WATCH: What Hurricane Dorian Means for Georgia's Record-Breaking Number of Sea Turtle Nests
The Florida nests in Dorian's wake provide a preview of what's to come in Georgia.
After a banner season for loggerhead sea turtle nesting in Georgia, animal activists are worried about what Hurricane Dorian could mean for the remaining eggs.
In July, with a few months still left in nesting season, researchers had counted 3,800 loggerhead sea turtle nests in Georgia, smashing the previous record.
Today on Jekyll Island, a known safe haven for sea turtles, officials tell 11 Alive that an estimated 20 percent of the nests are still incubating underground. They expect to lose most of them to the powerful and slow-moving hurricane. Loggerhead sea turtles nest every three years.
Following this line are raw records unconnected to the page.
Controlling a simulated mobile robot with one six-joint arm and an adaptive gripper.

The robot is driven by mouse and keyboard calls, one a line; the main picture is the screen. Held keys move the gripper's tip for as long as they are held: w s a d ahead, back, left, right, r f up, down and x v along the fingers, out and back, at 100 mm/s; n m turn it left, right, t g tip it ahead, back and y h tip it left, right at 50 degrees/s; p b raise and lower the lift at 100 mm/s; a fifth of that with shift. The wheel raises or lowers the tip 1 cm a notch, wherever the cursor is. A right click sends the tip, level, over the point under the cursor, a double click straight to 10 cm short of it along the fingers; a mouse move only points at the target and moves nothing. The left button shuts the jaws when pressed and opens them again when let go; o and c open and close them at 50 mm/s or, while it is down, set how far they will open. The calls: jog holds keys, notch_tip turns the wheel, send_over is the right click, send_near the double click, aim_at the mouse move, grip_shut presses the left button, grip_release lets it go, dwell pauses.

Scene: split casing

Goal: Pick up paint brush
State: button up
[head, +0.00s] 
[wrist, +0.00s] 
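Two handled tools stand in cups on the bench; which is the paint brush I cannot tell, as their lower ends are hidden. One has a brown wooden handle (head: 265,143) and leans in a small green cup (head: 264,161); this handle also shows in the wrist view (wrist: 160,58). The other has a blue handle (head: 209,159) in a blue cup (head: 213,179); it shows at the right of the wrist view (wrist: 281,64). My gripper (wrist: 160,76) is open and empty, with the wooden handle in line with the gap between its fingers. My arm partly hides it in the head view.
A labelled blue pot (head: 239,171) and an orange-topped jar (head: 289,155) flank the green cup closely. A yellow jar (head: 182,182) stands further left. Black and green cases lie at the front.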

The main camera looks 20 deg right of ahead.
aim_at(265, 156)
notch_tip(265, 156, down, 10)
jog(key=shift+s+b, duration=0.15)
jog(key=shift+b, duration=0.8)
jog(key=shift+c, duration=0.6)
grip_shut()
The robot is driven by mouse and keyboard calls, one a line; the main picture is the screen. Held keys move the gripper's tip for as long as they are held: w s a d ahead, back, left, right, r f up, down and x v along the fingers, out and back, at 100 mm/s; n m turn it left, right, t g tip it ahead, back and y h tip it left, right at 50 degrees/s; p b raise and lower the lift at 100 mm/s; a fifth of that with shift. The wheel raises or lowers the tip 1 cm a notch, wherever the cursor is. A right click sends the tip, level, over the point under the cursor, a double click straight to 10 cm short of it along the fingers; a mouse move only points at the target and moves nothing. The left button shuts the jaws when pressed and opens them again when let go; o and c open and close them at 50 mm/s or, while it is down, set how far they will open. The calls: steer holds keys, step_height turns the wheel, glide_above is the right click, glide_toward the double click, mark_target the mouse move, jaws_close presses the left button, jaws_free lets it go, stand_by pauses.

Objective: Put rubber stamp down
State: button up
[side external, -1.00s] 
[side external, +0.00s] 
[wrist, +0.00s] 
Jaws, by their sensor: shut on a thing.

"Hatchlings that are emerging and working their way up to the surface are actually breathing and if they are inundated, they will drown in there," David Godfrey, executive director of the non-profit Sea Turtle Conservancy, told the station.
Fortunately, the occupants of 80 percent of this summer's nearly 4,000 nests have already hatched.
"A lot of the really large numbers of turtle nests that were deposited this year have already emerged and the hatchlings have safely made it to the sea," Godfrey continued. "That's the silver lining."
As Hurricane Dorian continues her slow plod up the East Coast, the nests in her wake provide a preview of what's to come in Georgia. Florida resident Alan Mulcahy provided photos to Southern Living of sea turtle eggs that had been unearthed and destroyed by the storm surge and erosion in Jupiter Beach.
If you come across an exposed nest or egg, Godrey advised leaving it alone.
"It is unfortunate and somewhat tragic to think about," he told WLRN. "Many of these beaches where the turtles are, we're expecting them to be completely overrun, completely washed out. And so even if you move them back or up into the dune, that's not going to survive either."